Exercise materials:

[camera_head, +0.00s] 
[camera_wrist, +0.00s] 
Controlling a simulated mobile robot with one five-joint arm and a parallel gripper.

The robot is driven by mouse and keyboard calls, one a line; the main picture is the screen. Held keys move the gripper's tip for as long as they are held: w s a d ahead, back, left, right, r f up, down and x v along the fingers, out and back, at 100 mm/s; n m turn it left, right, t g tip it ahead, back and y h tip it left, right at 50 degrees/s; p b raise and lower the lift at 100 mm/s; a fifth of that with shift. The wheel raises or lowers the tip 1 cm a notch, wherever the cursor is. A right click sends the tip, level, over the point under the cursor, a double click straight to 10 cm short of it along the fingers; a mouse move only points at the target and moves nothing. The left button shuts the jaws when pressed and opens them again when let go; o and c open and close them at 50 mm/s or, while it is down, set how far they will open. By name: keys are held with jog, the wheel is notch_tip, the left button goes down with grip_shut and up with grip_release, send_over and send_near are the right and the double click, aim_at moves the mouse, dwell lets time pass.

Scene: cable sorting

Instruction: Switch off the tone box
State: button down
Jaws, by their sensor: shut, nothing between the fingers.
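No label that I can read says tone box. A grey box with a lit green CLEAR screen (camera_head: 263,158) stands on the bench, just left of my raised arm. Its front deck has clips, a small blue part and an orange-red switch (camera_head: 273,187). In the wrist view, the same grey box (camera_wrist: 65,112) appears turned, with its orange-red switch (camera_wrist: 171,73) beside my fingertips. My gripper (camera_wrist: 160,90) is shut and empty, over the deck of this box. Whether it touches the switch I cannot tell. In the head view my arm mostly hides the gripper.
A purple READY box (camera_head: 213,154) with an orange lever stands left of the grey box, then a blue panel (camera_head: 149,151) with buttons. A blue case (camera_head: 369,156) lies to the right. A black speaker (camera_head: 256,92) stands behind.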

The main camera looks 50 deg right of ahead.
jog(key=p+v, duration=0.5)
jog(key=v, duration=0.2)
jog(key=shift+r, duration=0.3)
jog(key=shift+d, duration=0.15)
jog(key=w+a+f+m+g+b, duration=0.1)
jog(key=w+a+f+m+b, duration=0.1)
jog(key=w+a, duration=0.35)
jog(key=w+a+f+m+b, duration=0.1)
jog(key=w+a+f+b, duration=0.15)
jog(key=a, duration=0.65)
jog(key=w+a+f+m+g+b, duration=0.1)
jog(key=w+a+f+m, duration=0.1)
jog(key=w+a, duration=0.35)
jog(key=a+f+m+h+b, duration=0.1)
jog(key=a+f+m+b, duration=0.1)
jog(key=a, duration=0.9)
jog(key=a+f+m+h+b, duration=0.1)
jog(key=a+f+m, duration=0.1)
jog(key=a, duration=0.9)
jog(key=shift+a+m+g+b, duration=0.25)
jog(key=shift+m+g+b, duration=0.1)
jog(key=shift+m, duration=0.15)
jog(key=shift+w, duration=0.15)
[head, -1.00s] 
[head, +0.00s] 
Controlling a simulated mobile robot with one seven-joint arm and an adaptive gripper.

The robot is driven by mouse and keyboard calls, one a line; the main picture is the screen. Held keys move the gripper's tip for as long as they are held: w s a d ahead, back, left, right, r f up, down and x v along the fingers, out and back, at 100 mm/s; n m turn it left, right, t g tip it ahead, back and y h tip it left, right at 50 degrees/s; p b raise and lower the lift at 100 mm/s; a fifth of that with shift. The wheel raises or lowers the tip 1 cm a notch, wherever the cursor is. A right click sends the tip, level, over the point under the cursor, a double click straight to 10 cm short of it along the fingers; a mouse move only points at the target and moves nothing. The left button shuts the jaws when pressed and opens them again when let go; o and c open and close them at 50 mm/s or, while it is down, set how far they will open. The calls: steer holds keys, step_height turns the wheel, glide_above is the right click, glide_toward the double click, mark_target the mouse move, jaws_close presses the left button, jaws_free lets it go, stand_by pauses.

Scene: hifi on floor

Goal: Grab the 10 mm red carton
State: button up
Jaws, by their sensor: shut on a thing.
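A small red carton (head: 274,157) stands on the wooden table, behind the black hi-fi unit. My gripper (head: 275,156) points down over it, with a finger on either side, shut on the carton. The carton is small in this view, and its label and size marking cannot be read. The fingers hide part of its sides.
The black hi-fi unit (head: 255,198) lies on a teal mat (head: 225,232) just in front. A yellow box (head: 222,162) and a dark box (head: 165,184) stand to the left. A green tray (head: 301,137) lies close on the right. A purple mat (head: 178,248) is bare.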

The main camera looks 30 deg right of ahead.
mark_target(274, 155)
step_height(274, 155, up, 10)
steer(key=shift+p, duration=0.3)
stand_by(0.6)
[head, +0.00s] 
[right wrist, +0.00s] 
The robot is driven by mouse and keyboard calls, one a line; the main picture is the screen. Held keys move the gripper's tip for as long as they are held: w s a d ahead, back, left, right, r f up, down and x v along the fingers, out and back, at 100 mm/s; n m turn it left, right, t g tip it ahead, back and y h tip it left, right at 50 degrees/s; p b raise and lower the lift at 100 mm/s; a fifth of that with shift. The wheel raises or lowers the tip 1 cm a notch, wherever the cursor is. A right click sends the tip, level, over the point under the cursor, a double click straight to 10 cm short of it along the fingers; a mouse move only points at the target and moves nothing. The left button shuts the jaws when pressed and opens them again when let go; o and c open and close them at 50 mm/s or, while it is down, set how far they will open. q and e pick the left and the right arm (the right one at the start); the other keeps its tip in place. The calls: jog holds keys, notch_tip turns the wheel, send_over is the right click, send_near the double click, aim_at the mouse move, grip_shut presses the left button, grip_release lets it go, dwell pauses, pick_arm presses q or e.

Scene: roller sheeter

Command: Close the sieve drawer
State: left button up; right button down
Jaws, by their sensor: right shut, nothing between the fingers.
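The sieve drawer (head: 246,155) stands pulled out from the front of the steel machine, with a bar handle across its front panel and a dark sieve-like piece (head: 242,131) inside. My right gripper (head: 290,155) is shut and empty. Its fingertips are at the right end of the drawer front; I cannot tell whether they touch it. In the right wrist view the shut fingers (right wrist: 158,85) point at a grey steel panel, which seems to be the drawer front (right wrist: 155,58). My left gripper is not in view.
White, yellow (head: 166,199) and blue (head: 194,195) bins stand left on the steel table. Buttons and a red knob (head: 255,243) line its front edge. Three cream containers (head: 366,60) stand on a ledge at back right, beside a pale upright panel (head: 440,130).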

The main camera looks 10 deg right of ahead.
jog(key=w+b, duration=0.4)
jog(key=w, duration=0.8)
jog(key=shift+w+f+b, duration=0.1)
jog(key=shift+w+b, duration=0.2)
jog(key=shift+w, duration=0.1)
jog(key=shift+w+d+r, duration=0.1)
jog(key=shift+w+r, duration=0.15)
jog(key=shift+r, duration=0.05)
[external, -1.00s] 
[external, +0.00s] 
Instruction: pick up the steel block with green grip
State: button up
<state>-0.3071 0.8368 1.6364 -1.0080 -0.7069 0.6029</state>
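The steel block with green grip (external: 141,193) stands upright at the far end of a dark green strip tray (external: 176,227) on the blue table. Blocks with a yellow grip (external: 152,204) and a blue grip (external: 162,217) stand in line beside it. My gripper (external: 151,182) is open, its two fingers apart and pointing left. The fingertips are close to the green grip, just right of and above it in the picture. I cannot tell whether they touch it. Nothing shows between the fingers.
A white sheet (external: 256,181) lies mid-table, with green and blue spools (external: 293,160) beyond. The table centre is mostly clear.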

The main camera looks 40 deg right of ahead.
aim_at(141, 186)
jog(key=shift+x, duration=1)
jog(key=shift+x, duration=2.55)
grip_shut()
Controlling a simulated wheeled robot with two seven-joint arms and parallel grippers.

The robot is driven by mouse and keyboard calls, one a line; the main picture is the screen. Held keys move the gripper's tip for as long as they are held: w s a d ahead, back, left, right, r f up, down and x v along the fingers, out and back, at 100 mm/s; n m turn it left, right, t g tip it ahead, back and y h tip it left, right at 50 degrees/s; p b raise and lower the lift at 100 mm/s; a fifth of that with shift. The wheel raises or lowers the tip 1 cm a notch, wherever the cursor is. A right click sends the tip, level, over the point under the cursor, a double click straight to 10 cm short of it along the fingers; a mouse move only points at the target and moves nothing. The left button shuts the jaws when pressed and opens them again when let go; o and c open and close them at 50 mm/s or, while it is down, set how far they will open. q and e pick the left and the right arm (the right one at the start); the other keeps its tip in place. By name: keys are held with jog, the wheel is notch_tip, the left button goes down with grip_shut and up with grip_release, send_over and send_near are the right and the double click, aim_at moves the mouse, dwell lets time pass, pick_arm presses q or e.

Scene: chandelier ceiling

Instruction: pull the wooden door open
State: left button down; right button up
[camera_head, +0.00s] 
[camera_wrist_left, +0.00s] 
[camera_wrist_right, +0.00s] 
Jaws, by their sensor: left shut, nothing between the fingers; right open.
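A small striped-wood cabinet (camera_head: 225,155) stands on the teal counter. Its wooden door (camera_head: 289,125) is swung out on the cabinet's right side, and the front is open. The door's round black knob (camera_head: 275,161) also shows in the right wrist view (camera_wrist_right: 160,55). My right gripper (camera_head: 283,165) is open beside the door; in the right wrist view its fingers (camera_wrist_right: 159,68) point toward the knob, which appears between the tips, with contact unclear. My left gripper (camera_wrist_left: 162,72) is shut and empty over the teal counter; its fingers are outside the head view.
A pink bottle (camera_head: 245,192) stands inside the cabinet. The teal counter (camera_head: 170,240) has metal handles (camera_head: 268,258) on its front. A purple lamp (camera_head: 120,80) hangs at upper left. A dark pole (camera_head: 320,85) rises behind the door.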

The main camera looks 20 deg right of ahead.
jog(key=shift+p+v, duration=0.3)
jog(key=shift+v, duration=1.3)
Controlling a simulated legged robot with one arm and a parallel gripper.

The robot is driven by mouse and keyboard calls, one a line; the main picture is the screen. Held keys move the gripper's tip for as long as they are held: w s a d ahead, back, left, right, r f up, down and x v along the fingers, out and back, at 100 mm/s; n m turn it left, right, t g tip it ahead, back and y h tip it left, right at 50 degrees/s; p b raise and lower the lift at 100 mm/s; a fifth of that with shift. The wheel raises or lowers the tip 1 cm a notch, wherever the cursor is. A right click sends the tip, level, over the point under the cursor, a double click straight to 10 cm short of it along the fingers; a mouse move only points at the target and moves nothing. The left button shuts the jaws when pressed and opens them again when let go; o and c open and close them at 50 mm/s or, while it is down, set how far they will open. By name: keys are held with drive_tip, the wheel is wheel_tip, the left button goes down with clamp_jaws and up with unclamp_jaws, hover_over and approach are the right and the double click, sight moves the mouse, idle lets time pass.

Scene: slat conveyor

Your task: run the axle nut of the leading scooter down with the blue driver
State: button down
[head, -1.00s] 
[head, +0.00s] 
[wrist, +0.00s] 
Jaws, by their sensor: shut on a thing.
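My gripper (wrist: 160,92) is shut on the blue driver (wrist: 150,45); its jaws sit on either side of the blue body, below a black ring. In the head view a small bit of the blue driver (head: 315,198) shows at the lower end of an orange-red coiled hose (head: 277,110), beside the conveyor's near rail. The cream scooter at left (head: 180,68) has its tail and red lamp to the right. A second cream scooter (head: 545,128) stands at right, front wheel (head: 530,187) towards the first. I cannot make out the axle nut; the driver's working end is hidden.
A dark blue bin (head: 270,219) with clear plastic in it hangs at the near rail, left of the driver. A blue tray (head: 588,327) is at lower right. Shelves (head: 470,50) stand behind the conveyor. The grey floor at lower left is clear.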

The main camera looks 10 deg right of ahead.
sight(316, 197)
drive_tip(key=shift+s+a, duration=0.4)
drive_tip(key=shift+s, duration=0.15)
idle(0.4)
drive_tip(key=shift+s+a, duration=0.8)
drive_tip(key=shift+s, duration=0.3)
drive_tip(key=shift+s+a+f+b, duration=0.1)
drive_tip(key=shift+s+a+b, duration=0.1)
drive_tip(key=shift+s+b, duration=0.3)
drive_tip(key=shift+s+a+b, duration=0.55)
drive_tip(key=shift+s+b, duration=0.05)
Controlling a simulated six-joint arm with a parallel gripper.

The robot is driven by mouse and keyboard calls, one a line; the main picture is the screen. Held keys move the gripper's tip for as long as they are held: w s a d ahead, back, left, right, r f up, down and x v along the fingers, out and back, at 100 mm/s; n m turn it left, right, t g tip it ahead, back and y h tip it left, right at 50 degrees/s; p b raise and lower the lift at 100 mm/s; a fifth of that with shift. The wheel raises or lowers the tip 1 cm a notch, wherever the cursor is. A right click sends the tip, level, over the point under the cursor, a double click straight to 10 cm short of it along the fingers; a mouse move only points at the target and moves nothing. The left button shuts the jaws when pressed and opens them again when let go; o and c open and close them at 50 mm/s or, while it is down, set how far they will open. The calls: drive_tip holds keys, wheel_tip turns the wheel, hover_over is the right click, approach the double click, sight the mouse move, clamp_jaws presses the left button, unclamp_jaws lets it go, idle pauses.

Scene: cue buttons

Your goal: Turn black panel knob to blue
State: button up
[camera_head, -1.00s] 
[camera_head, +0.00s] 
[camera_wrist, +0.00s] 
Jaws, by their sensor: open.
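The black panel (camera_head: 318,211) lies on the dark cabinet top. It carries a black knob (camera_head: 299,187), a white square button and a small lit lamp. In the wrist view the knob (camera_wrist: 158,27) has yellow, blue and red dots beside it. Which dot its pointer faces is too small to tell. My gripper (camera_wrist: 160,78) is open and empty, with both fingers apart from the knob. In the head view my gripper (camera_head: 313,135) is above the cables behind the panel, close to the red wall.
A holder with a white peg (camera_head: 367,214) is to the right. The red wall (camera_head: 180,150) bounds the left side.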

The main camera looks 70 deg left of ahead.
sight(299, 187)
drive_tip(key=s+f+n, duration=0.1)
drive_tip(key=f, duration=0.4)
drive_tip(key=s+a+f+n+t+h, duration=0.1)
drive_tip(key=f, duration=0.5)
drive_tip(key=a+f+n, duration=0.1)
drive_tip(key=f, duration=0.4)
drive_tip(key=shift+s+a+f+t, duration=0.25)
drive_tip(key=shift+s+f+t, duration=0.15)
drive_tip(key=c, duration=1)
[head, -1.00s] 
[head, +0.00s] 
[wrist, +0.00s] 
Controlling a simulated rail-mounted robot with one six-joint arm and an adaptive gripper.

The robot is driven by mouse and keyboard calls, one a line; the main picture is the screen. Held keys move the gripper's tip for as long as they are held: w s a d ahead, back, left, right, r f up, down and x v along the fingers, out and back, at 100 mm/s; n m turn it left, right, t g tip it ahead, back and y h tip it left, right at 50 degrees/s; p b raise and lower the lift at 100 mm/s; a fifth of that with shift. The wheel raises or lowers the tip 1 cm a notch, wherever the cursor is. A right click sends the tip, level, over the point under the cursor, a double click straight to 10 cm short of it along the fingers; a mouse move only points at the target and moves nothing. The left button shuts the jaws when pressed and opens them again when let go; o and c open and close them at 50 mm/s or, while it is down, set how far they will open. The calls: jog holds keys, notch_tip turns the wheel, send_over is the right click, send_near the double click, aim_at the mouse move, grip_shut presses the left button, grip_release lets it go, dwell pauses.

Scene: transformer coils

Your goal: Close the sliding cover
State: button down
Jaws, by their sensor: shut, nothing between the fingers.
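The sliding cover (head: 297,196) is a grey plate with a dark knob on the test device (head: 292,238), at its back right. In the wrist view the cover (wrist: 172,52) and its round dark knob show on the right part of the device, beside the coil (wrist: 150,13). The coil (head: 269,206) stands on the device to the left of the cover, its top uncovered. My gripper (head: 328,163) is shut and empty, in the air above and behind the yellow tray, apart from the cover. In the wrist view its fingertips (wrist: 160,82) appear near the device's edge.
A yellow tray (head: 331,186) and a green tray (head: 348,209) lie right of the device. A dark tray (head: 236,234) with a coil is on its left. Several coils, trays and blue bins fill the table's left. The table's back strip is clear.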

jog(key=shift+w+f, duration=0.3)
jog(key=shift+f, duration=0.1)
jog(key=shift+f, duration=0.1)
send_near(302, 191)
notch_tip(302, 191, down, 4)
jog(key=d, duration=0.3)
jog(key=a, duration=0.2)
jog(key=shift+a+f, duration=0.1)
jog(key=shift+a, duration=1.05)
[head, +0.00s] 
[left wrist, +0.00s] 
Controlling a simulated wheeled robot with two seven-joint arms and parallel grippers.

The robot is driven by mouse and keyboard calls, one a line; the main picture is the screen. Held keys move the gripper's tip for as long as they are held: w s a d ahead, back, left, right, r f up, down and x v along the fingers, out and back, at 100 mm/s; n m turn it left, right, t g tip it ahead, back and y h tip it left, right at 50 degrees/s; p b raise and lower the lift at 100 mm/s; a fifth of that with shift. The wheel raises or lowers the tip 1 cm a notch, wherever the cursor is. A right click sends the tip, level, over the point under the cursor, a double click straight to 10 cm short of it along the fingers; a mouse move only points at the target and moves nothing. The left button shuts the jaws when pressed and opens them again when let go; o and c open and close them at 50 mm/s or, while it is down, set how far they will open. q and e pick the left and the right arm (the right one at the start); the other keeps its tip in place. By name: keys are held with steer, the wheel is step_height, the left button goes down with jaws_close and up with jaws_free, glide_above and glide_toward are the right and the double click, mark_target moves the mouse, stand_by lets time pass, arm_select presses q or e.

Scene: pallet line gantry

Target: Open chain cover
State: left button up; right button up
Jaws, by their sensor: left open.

Short task: Look for "Your" and pull out every line that has it.

Response to the task:
Your task: run the axle nut of the leading scooter down with the blue driver
Your goal: Turn black panel knob to blue
Your goal: Close the sliding cover

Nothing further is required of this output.